▶ _Short exercise_: Gather all lines from the material that contain "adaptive".

Rows from a robot dataset:

☆ ☆ ☆ ☆ ☆

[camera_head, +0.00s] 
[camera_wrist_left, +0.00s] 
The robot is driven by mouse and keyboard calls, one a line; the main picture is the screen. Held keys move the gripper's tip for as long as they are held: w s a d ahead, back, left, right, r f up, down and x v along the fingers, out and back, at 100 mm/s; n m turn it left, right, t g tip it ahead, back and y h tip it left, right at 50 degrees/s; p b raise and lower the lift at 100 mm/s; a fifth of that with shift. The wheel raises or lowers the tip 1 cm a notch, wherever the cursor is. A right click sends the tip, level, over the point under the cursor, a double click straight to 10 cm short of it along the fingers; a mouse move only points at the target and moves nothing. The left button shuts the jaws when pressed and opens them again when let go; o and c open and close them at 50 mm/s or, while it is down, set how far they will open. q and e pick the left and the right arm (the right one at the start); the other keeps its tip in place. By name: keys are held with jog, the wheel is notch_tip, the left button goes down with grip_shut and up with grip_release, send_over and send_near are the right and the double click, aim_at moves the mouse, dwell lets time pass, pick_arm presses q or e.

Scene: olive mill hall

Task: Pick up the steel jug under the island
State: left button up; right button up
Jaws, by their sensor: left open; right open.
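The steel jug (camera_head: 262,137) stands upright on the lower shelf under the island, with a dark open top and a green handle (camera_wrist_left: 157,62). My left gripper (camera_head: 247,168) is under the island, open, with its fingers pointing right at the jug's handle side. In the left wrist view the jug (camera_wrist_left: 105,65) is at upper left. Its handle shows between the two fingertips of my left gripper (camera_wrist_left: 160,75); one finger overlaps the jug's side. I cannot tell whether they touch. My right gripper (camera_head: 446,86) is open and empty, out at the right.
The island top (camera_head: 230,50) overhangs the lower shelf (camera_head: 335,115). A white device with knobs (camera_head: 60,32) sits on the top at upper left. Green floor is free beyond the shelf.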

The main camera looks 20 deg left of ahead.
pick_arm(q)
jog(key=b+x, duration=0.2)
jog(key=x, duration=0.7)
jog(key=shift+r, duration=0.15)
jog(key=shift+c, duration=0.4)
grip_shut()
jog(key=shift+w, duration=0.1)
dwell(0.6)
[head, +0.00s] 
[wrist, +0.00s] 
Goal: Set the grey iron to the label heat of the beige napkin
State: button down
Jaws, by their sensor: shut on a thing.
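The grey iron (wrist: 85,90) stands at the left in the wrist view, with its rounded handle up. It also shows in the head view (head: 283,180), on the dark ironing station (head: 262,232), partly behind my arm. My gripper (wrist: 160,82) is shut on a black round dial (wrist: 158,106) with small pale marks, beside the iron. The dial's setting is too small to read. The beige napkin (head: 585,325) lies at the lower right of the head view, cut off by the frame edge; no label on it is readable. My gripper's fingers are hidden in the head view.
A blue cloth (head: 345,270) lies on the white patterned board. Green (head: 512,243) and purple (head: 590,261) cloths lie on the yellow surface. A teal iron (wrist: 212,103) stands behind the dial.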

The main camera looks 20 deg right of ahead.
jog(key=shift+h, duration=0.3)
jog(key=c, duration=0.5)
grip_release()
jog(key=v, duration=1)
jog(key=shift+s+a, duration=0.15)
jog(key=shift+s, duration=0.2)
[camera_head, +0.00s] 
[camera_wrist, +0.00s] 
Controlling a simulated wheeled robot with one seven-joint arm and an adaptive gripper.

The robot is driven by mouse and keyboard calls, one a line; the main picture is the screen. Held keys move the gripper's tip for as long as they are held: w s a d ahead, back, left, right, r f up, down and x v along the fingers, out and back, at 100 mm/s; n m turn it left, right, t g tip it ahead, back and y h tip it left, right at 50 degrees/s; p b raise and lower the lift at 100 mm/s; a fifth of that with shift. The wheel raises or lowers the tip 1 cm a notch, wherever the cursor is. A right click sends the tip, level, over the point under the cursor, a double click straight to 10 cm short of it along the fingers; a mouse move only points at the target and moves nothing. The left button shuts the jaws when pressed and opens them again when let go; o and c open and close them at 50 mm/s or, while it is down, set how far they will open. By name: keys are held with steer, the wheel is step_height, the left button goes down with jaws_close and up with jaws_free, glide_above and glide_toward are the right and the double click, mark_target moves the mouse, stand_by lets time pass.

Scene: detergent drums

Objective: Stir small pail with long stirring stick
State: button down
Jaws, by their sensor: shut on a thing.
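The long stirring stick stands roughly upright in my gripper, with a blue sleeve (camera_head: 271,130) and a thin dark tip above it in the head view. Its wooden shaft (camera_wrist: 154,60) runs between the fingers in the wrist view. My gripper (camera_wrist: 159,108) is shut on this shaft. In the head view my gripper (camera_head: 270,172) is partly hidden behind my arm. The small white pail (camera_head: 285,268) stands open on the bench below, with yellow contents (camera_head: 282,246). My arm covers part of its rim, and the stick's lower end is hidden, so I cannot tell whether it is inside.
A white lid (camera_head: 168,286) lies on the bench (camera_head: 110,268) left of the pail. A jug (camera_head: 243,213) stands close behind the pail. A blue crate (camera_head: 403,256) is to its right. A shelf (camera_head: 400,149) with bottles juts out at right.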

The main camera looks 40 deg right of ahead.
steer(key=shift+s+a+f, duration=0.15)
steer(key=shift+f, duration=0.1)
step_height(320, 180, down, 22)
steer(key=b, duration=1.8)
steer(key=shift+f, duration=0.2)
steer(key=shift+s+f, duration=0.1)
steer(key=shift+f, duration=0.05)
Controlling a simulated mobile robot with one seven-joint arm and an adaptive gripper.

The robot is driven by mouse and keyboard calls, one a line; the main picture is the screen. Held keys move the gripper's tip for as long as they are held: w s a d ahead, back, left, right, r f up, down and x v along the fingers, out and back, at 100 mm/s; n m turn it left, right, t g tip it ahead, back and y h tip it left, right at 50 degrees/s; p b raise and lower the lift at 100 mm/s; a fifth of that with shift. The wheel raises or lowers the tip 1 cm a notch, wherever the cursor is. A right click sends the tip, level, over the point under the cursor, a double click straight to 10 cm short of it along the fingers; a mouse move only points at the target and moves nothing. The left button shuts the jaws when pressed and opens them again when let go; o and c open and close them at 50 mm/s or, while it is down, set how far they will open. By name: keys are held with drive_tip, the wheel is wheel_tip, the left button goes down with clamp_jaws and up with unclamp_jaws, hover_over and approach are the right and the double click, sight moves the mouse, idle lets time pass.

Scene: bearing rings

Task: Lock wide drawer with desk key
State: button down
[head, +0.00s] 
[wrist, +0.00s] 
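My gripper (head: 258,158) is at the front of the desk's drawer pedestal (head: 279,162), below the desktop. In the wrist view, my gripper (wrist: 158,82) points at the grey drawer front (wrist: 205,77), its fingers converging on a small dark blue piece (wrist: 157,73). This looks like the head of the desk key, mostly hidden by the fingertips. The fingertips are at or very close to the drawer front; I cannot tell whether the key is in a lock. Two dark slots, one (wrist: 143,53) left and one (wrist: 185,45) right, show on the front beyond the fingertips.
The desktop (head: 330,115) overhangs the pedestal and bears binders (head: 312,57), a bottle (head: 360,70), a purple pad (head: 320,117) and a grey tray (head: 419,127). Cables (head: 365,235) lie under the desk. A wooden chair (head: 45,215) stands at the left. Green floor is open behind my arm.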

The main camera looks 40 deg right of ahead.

☆ ☆ ☆ ☆ ☆

▶ _Full output_:
Controlling a simulated wheeled robot with one seven-joint arm and an adaptive gripper.
Controlling a simulated mobile robot with one seven-joint arm and an adaptive gripper.

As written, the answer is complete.